▶ **Data provided**

»»

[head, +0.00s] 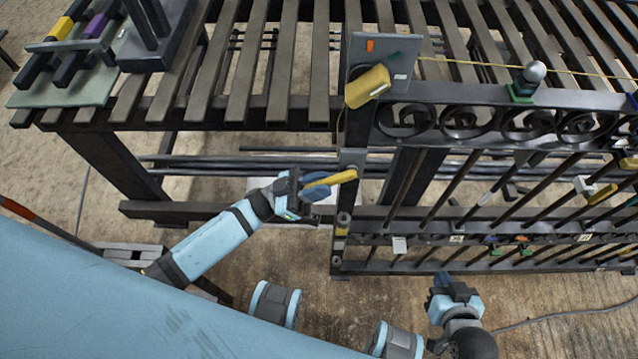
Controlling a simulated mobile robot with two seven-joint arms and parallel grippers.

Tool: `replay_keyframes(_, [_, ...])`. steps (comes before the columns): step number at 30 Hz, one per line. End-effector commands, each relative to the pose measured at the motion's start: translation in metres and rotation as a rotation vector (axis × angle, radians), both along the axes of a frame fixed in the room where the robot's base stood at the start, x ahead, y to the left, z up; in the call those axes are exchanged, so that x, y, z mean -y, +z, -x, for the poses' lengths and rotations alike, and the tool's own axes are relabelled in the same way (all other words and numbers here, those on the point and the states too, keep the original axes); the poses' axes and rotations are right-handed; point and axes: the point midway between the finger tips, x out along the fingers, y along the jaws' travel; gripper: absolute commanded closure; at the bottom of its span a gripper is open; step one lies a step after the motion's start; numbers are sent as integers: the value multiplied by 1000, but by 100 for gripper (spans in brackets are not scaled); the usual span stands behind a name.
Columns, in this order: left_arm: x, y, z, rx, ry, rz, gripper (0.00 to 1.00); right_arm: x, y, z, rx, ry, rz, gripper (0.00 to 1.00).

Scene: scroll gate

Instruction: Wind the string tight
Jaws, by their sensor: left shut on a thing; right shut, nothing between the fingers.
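A thin yellow string (480,64) runs along the top of the gate from the right edge to a grey plate (358,50) on the gate's left post. A yellow block (368,86) sits tilted on that plate, and a thin line seems to hang below it. My left gripper (318,187) is shut on a yellow bar (340,178), just left of the post below the block. The gripper partly hides the bar, and I cannot tell whether the bar touches the post. My right gripper (447,283) is shut and empty, low in front of the gate.
The black scrollwork gate (490,122) fills the right side, with small tags and clips on its bars. A slatted table (240,70) stands behind. A tray (115,80) with yellow and purple pieces lies at upper left. A cable (570,313) crosses the floor at lower right.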

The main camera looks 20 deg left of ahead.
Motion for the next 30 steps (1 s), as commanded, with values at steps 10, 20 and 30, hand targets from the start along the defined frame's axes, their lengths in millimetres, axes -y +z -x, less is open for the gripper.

««

▶ **Written exercise**
Restate, line by line and word for word, everything from the top of the material through the line that contains "Controlling a simulated". Leave pictures out.

▶ **Exercise result**
[head, +0.00s] 
Controlling a simulated mobile robot with two seven-joint arms and parallel grippers.

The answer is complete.